Search the listing for the string "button" and copy every line that contains it.

> **STORED DATA**:
▼

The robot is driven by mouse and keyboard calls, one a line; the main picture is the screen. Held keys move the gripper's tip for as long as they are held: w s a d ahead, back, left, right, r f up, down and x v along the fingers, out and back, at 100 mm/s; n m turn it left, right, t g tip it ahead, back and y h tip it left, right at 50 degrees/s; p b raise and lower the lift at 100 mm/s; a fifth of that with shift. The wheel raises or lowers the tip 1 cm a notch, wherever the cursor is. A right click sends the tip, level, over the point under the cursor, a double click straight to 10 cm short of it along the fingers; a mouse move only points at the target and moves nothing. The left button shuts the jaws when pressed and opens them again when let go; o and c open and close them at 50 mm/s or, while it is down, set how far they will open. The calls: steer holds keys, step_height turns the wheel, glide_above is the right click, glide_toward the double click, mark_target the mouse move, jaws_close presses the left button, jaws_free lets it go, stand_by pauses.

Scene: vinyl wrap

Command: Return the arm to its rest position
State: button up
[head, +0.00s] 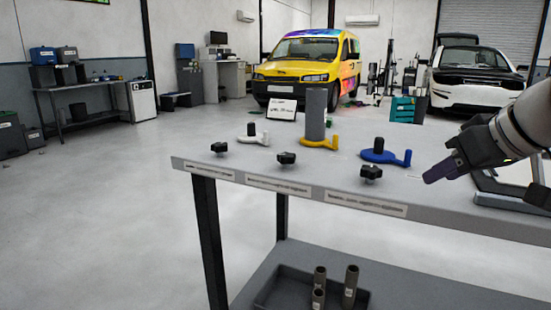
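My arm (522,120) reaches in from the right edge of the head view, over the right part of the grey workbench (440,214). My gripper (430,178) points left and down, close above or at the bench top, to the right of the blue holder (380,156). It appears apart from the holder. Its fingers show from the side as one dark purple shape, so I cannot tell whether they are open or shut. I see no object in it.
A white holder (252,138) and a yellow holder (318,143) with a tall grey roll (316,114) stand on the bench. Black knobs (286,158) line its front. A dark tray (282,287) with several tubes sits on the lower shelf. Open floor (100,225) lies left.

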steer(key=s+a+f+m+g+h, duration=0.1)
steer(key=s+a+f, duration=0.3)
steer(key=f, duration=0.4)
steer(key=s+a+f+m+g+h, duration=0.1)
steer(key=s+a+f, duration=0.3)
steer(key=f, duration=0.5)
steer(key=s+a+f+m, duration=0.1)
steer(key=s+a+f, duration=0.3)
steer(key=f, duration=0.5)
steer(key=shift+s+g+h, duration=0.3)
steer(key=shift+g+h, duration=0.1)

▲

> **WRITTEN RESPONSE**:
The robot is driven by mouse and keyboard calls, one a line; the main picture is the screen. Held keys move the gripper's tip for as long as they are held: w s a d ahead, back, left, right, r f up, down and x v along the fingers, out and back, at 100 mm/s; n m turn it left, right, t g tip it ahead, back and y h tip it left, right at 50 degrees/s; p b raise and lower the lift at 100 mm/s; a fifth of that with shift. The wheel raises or lowers the tip 1 cm a notch, wherever the cursor is. A right click sends the tip, level, over the point under the cursor, a double click straight to 10 cm short of it along the fingers; a mouse move only points at the target and moves nothing. The left button shuts the jaws when pressed and opens them again when let go; o and c open and close them at 50 mm/s or, while it is down, set how far they will open. The calls: steer holds keys, step_height turns the wheel, glide_above is the right click, glide_toward the double click, mark_target the mouse move, jaws_close presses the left button, jaws_free lets it go, stand_by pauses.
State: button up

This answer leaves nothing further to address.